Weg, bloß weg. Wieder flüchten. Ja ja, als ob das so einfach wäre. Ist es natürlich nicht, aber ich brauchte Ruhe. Ich bin auf dem Mittelmehr rumgeschippert und war kein bisschen da. In meinem Gepäck waren so viele Probleme. Viele davon waren Zwickmühlen. Es kam mir vor wie ein riesiger Berg von Problemen den ich oft gar nicht mehr sehen wollte. Ich kam mir vor wie eine Waage die keineswegs das Gleichgewicht findet, sondern unter der Last einfach zerbricht. Ich habe mich über das Mittelmehr lustig gemacht und meinte: ha, ich kenn den Ozean. Wie überheblich. Ich habe zum Glück sofort die zweite Schelle bekommen. Es geht nicht um Oberflächlichkeit. Scheiß auf die Quantität, ich will jetzt Qualität. Schnell zurück in die echte Heimat. Da steh ich nun wieder am Schauspielhaus. Und was seh ich da? Ming. Ein Chinarestaurant welches das Ming Zeichen in seinem Namen trägt. Mein Name. Der der für Nachhaltigkeit stehen soll. Qualität gibs nur langfristig. Den höchsten Level von Glück Mister Kierkegaard. Geat alter ich will mit dir in 100 Jahren noch am Teich sitzen und Flens trinken. Mama, Papa, Oma. Hey, schön euch kennen zu lernen. Ich weiß jetzt wer ihr seid weil ich weiß wer ich bin. Swästa, das ist so schön, ich kann mich immer auf dich verlassen. Und YT. Ich würde gerne den Rest meines Lebens mit dir Super Nintendo spielen.

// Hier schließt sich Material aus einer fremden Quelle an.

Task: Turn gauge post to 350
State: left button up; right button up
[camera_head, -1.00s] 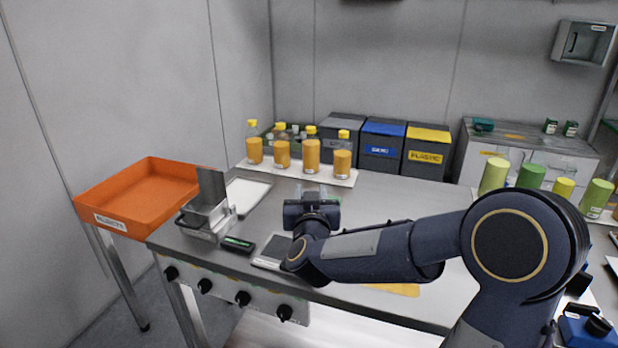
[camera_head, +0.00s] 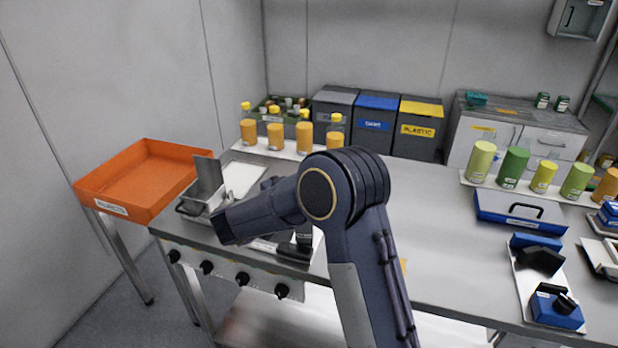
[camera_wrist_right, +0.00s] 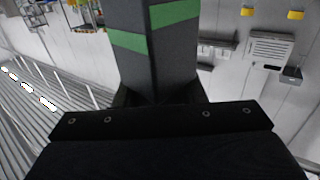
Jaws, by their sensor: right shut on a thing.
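A dark square post with two green bands (camera_wrist_right: 158,70) stands up between the fingers of my right gripper (camera_wrist_right: 160,100) in the right wrist view; I take it to be the gauge post. The gripper is shut on it. The post's top runs out of the picture and its lower end is hidden. In the head view my right forearm crosses the left front of the bench and hides most of the hand. Dark parts show just right of the forearm, and I cannot tell there which is post and which is gripper. My left gripper is not in view.
A metal box with a raised plate (camera_head: 207,187) stands beside the forearm's end. An orange tray (camera_head: 150,180) is beyond the bench's left edge. Orange-filled bottles (camera_head: 276,136) line the back. The bench middle (camera_head: 440,220) is clear; blue cases stand at right.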

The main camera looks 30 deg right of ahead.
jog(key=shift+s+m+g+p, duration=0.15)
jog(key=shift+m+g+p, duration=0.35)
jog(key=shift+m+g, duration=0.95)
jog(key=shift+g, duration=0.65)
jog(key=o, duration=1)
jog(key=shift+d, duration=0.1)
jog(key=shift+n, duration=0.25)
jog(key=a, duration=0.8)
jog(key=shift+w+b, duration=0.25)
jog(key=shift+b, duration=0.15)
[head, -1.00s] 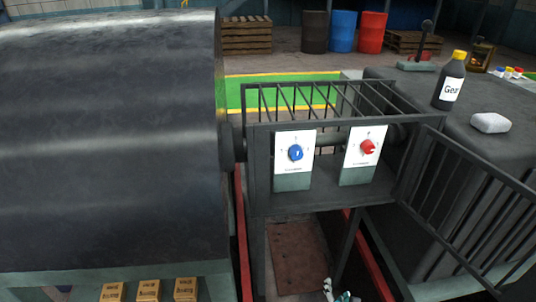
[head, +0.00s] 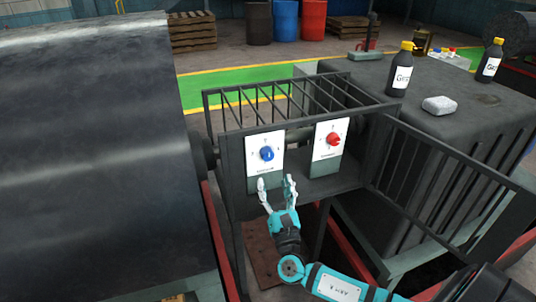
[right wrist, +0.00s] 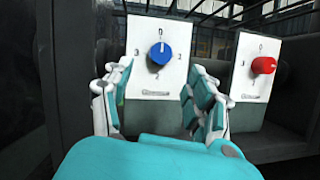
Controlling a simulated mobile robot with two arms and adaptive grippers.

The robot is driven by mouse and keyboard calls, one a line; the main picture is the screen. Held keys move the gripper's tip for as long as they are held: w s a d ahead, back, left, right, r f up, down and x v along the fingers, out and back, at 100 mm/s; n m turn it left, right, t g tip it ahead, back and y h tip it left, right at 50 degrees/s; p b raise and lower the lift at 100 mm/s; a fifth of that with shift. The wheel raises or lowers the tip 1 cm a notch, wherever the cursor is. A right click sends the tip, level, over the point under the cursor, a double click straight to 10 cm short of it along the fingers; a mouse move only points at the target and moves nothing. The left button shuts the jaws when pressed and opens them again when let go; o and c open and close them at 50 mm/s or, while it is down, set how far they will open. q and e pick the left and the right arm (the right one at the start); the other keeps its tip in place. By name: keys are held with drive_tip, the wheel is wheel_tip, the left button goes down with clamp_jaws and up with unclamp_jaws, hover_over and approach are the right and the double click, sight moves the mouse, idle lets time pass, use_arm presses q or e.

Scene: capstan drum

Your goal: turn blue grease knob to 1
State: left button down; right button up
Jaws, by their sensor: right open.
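The blue knob (head: 267,154) sits on a white dial plate on the left grey box of the caged frame. In the right wrist view the blue knob (right wrist: 160,53) has its white mark pointing up, towards the 0. Digits stand around it; I cannot read them all surely. My right gripper (head: 276,186) is open and empty, below and in front of the blue knob, not touching it. In the right wrist view its fingers (right wrist: 158,88) stand either side of the lower dial plate. My left gripper is not in view.
A red knob (head: 333,139) on a second plate stands just right. A barred cage (head: 290,97) rises behind the plates. The large dark drum (head: 95,150) fills the left. A railing (head: 440,165) and a dark housing with bottles (head: 402,70) are at the right.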

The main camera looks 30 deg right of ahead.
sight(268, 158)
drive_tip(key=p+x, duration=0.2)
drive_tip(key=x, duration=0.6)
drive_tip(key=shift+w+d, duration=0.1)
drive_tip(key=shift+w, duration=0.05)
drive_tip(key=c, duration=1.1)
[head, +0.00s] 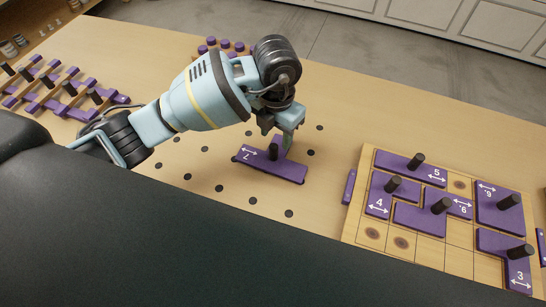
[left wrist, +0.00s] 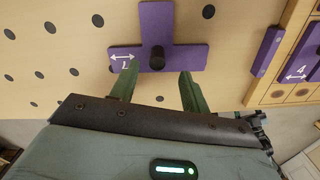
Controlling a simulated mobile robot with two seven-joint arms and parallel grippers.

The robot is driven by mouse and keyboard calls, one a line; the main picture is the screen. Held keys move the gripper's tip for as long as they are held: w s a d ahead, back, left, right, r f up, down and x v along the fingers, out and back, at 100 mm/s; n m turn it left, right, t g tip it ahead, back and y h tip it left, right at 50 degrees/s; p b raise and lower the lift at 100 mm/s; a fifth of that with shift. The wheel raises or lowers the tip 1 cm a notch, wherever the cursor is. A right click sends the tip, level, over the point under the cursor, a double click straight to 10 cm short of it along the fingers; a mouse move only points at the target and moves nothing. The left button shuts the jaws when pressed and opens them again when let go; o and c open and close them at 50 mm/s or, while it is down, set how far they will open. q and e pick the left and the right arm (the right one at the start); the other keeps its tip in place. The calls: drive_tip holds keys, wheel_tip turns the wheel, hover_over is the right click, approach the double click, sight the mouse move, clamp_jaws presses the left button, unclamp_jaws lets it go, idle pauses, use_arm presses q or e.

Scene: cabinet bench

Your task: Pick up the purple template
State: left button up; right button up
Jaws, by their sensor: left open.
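A purple T-shaped template (head: 285,173) with a white double arrow, a digit and an upright black peg lies on the wooden bench. In the left wrist view the template (left wrist: 155,22) lies just ahead of the fingertips. Its black peg (left wrist: 157,59) stands near the middle of the gap, slightly beyond the tips. My left gripper (head: 290,138) is open and empty, low over the template's far side; its green fingers show apart in the left wrist view (left wrist: 158,78). Whether they touch the template is unclear. My right gripper is not in view.
A wooden board (head: 374,237) at the right holds several numbered purple pieces with black pegs. A rack of purple pieces (head: 62,88) stands at the far left. Purple cylinders (head: 225,43) stand behind my arm.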

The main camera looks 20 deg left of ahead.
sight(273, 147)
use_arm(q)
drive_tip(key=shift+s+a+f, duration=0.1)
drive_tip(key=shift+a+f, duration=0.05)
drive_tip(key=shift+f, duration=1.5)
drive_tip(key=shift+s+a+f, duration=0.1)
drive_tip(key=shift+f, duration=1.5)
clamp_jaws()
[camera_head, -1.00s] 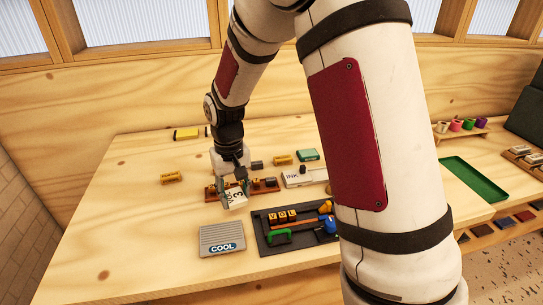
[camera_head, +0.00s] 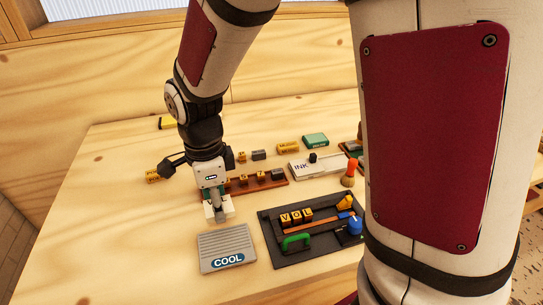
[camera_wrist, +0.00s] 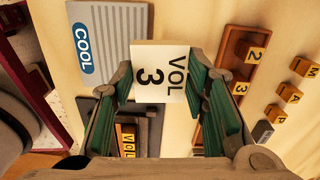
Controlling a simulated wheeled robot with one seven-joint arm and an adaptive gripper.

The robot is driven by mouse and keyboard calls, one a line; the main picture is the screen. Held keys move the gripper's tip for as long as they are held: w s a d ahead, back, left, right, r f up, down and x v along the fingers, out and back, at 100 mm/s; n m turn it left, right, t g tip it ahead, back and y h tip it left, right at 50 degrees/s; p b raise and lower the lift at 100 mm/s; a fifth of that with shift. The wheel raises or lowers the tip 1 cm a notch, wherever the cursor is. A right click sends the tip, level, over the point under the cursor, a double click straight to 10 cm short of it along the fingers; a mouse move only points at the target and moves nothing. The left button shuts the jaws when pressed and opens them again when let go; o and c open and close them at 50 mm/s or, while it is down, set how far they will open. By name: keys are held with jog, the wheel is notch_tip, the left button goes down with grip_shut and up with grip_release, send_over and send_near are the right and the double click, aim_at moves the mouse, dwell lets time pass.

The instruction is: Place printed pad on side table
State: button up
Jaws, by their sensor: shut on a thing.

Ich bin zurück in Berlin. Ich hab den Problemberg souverän und egoistisch abgebaut. Ich blick objektiv auf China zurück und hab den Kulturshock beendet. Danke China ich liebe dich. Ich hab den Rest meines Lebens übrig und weiß genau was ich damit anfangen will. Ich studiere Marketing und Nachhaltigkeit um die Rettung der Welt zu vermarkten. Letztes Jahr waren wir Weltmeister der Herzen, diese Jahr erst Handball, dann Frauenfußball und jetzt auch noch Weltmeister im Weltretten. Der Himmel ist blau, das Tuborg Weihnachtsbier ist kalt gestellt. WeHelp und Chile stehen in den Startlöchern. Ich mach in Canada das Licht aus. Ich habe noch nie so viel geweint wie in diesem Jahr, es hat sich gelohnt, in 2008 geht’s laaaaaaaang Berg auf.